Führung entscheidet

Mitarbeiterorientierung? Kundenorientierung? Wertschöpfung? Wird alles nix, wenn die Führung nicht stimmt. Warum das so ist und dass es hier nicht ums Pampern oder einen esoterischen Soft-Ansatz geht, erklärt ZHCM-Chef Kuno Ledergerber.

Herr Ledergerber, sind Produkte besser, Kundenbeziehungen enger, Umsätze höher, wenn Unternehmen stark mitarbeiterorientiert agieren?

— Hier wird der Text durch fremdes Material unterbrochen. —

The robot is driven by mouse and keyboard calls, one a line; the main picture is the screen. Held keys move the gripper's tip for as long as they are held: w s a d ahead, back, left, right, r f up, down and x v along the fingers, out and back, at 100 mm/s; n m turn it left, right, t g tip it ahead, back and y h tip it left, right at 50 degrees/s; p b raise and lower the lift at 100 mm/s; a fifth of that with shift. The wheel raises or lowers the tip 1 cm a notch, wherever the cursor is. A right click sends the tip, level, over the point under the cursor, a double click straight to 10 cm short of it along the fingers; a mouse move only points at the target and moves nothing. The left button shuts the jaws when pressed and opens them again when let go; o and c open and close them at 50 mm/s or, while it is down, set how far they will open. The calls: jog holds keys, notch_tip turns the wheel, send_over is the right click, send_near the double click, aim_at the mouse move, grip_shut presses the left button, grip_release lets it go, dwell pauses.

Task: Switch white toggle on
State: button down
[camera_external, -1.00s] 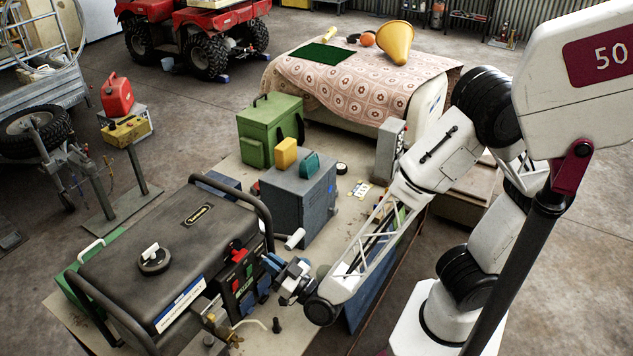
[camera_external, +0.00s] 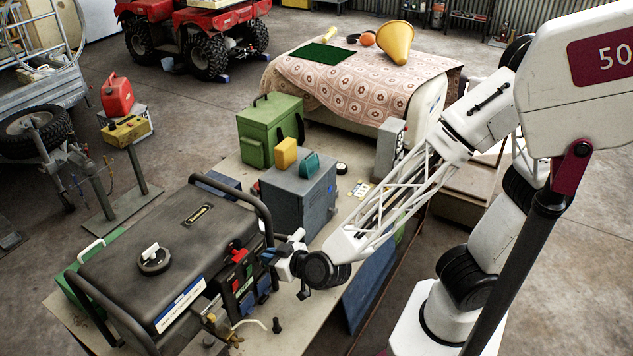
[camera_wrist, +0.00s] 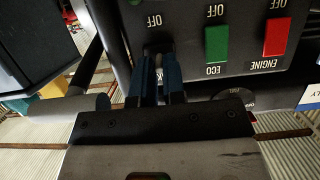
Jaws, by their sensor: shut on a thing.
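The black generator (camera_external: 172,240) stands on the workbench, its control panel (camera_external: 244,284) facing right. In the wrist view the panel (camera_wrist: 187,62) appears upside down. My gripper (camera_external: 270,257) is at the panel's upper right part in the external view. In the wrist view my gripper (camera_wrist: 158,58) has its blue fingers close together at the panel, under an OFF label. A pale sliver of the white toggle (camera_wrist: 159,61) shows between the fingers, which are shut on it. The fingers hide most of the toggle, so its position cannot be told.
Beside the fingers are a green ECO rocker (camera_wrist: 216,43) and a red ENGINE rocker (camera_wrist: 276,37). The generator's black tube frame (camera_external: 263,207) passes close to my gripper. A grey box (camera_external: 298,197) and a green case (camera_external: 270,130) stand behind on the workbench (camera_external: 345,205).

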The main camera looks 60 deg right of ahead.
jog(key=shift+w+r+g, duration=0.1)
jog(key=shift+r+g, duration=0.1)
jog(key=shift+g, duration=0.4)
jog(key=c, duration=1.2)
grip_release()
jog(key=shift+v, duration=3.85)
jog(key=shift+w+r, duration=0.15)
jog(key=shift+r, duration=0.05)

KUNO LEDERGERBER: Das ist ein Thema, das derzeit an verschiedenen Orten untersucht wird. Noch gibt es nur wenige Daten. Auch wir haben gerade ein Forschungsprojekt dazu. Dass eine mitarbeiterorientierte Unternehmenskultur zu höherer Kundenbindung führt, hat mein Kollege Frank Hannich in seiner CRM-Studie bereits nachgewiesen. Meine Hypothese lautet: Produkte – seien es Dienstleistungen oder Waren – unterscheiden sich immer weniger durch ihr Design oder ihre Verpackung. Sie unterscheiden sich durch das, was an Know-how in ihnen steckt. Grundsätzlich ist zum Beispiel ein Audi nicht besser als ein Škoda. In beiden Produkten steckt unglaublich viel Know-how. Das Know-how, das Unternehmen einsetzen – also die Kompetenzen der Mitarbeiter – gehört nicht den Unternehmen, sondern den Mitarbeitern. Ein Unternehmen kauft das Humankapital zwar ein, es gehört ihm aber nicht. Der Unternehmensführung fällt dabei die Aufgabe zu, die Mitarbeiter ihren Fähigkeiten entsprechend einzusetzen und Rahmenbedingungen zu schaffen, die es ermöglichen, dass Mitarbeiter ihre persönlichen Fähigkeiten einsetzen wollen und dürfen! Das hat übrigens nichts mit Pampern zu tun.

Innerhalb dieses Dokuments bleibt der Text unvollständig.